[PROMPT] Reproduce only this part of the listing: the line with "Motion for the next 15", plus every line after it through the last.

================================

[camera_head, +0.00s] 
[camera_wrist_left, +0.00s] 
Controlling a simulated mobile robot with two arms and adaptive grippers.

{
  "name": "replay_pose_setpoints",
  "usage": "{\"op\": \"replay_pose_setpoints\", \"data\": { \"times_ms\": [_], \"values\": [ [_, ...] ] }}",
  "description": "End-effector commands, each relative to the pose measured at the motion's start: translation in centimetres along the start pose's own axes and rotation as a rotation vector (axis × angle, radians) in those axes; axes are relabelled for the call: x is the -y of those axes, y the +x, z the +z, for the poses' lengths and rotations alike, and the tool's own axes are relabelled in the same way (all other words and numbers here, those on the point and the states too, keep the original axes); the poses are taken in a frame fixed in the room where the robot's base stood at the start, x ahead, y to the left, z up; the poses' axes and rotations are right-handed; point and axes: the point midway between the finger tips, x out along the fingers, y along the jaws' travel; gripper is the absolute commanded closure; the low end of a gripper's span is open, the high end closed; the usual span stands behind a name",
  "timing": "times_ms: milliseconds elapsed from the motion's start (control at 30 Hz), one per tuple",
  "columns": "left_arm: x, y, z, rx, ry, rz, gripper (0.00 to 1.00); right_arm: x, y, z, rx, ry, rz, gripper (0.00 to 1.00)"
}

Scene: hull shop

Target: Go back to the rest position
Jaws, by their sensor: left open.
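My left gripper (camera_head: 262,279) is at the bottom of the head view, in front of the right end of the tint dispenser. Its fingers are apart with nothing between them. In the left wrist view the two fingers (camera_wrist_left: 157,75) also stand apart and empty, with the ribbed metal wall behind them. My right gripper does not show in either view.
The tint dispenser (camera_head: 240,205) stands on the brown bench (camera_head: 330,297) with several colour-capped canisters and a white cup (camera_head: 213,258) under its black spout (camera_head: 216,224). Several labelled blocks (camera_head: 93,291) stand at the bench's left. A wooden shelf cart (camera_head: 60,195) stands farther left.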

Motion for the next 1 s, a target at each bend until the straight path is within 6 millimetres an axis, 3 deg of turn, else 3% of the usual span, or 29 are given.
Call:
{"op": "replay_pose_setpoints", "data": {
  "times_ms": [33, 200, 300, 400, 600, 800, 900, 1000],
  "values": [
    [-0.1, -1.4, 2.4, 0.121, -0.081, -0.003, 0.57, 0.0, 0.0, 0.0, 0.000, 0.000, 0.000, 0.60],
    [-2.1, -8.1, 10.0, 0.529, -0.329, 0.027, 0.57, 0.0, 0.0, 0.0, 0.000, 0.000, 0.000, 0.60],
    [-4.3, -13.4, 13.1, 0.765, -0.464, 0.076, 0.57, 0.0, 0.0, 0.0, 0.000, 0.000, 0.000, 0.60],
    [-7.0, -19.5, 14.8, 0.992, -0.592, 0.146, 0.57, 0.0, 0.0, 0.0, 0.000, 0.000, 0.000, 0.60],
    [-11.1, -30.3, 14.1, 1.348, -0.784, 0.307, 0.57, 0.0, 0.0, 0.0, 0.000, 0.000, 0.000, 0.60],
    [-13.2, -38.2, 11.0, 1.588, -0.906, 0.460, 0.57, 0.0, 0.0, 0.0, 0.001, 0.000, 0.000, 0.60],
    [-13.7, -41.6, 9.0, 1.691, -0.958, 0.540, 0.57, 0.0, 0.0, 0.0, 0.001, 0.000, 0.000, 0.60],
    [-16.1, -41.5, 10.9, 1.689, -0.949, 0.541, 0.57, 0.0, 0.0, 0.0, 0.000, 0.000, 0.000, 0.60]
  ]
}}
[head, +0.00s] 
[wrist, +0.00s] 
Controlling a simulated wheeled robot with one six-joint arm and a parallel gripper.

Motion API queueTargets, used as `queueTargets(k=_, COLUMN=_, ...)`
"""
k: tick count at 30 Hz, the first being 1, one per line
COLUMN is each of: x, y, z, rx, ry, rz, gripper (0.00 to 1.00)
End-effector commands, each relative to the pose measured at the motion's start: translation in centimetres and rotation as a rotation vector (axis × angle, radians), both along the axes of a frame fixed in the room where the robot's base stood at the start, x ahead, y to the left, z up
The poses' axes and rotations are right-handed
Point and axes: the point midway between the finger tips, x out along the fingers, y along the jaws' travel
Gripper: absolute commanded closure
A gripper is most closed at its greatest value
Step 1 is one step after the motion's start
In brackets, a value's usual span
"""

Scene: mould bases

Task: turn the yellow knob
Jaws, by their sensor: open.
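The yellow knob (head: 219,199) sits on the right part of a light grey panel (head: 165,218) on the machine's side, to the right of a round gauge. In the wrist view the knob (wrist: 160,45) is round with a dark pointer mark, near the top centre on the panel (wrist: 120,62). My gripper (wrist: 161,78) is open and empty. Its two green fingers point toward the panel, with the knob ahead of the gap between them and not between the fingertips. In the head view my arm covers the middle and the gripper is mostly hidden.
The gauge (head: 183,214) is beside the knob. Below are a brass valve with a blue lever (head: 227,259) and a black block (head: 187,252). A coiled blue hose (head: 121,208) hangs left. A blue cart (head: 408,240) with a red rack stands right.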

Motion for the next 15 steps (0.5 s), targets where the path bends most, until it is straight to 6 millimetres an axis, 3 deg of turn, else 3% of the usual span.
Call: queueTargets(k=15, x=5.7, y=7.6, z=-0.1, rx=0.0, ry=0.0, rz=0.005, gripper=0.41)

================================

[RIGHT ANSWER]
Motion for the next 15 steps (0.5 s), targets where the path bends most, until it is straight to 6 millimetres an axis, 3 deg of turn, else 3% of the usual span.
Call: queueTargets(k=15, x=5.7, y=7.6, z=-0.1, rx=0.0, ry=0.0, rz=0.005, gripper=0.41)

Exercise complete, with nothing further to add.